The Plot Thickens...

By Ann Ripley

I have never seen a bag of discarded leaves that I didn't covet. Others call it trash; I call it mulch. That kind of thinking has led to a career as a mystery novelist and to the acquisition of an alter ego.

It started when my husband and I bought a home in the deep woods of northern Virginia in the Washington suburbs. The previous owners had raked the woods free of leaves and attempted to grow lawn in the deep shade of towering sweet gum trees. What was left looked like a failed Chia pet, bald and anemic. I would remedy that soon enough by simply mulching the forest floor.

When fall arrived, I drove the streets in our old station wagon and filched every bag of neighbors' leaves I could find, setting the leaf bags in the backyard like a regiment of squat soldiers waiting for their call to action. Before my husband and I could spread the leaves about, friends came over to visit and teased me about the macabre objects I might find in those bags.

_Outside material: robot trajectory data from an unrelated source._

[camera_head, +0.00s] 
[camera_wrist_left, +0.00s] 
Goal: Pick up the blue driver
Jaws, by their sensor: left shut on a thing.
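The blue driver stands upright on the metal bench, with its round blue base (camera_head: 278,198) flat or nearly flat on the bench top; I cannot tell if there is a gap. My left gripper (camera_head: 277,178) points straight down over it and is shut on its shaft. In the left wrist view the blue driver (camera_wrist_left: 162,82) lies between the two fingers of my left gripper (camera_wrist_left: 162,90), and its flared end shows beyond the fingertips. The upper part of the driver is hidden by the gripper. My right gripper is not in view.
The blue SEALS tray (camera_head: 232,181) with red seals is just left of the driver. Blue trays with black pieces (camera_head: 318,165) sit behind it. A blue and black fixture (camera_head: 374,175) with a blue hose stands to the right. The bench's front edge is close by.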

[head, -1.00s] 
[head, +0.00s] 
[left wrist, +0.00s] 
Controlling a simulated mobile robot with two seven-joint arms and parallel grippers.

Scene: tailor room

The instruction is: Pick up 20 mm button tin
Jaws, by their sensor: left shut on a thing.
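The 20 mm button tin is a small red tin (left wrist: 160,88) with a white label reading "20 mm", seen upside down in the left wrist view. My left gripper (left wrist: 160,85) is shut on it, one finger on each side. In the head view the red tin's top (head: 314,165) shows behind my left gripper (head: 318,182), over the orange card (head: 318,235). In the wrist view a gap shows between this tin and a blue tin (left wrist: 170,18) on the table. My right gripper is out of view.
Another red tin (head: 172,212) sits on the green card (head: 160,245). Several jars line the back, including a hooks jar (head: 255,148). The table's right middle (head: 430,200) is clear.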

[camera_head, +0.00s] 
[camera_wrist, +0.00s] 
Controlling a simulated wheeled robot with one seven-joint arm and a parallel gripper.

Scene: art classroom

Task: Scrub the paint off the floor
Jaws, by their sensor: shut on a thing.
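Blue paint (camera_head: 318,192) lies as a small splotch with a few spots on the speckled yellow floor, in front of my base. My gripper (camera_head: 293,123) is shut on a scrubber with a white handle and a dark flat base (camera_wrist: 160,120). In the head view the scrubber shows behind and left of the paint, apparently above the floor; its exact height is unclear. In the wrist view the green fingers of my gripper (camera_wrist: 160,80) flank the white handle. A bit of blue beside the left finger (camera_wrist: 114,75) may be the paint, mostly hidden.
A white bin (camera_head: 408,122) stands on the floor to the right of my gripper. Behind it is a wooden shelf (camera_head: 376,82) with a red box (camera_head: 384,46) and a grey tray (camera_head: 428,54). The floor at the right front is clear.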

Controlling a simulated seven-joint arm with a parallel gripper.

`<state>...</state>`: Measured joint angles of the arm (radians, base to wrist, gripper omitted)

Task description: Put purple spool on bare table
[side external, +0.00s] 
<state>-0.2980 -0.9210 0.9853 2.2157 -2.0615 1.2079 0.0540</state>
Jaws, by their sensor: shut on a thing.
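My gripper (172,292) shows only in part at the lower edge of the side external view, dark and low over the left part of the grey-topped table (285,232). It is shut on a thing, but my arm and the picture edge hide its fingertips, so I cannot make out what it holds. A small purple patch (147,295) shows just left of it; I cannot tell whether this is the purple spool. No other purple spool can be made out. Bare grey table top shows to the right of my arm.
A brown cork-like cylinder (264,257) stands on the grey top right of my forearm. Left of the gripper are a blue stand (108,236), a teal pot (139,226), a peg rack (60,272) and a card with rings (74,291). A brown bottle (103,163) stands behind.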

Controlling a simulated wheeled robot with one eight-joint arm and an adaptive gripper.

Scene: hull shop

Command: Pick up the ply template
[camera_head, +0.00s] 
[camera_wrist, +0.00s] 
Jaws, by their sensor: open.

Besides a random bunch of plastic peanuts that spilled out and stuck to my jeans, there was nothing untoward. But the teasing stuck in my mind: It led to my first mystery, Mulch, featuring Louise Eldridge, organic gardener and foreign service wife. Louise captured the killer of the woman whose body parts were found in leaf bags she had gathered for her yard. Most recently featured in Death of a Garden Pest, Louise skirts death at the hands of murderous opponents but wouldn't be caught dead using garden chemicals.

Before I started writing these novels, I was nominally an organic gardener. Yet when a garden crisis loomed, I ran to the store for a chemical spray. Now, I have become a purist just like Louise. It's corn syrup derivatives to kill weeds, Bacillus thuringiensis for demolishing pests, blood meal-surely, expensive blood meal is the ultimate commitment-instead of synthesized nitrogen. And compost, of course, always compost, the equivalent of manna from heaven for all our gardens, as the dishy Louise constantly preaches.

This amateur detective never fails to recycle kitchen scraps, even when she's hot on the trail of a killer. I have been mortified into an equal commitment: My hand has been stayed from throwing any appropriate food morsel down the disposal. Even on the chilliest winter days, I take out my shovel and chip an opening through the frosty detritus of the compost pile to humbly bury the garbage.

In Death of a Garden Pest, Louise has abdicated the role of stay-at-home wife and developed a career as hostess of a TV garden show. Since this book and the next in the series contain garden essays from Louise, I have to read constantly to stay abreast of new trends in gardening, beyond the rigorous training I received when I became a master gardener.

Louise thinks and breathes gardening, and her images are drawn from it. Coming home one evening after a long day at the television station to find an attractive neighbor making moves on her husband, she knows just the term to describe this temptress: "adventitious" -- like the upright roots that spring so unwelcomely from the base of trees and branches. Just like my heroine, I find myself using gardening images as I go through life. They come in handy, for when you come right down to it, gardening is a mirror of human activity, with its images of planting, fertilization, nurturing, thinning, pruning -- even infestation and blight.

Looking to the future, I see no relief from Louise's influence, especially since she has been appointed to the National Environmental Commission. This makes her all the more activist. Naturally, I must do my part at home. Gone from my bedside table is anything that could be called "light" reading. These days it is filled with thick reports from the Environmental Protection Agency and the National Coalition Against the Misuse of Pesticides.

Ah, yes. I can remember, faintly, the good old days when I just went to bed with a mystery.

Ann Ripley mulches and writes in Lyons, Colorado. Her mystery novels, inclding Mulch and Death of a Garden Pest, are published by St. Martin's Press.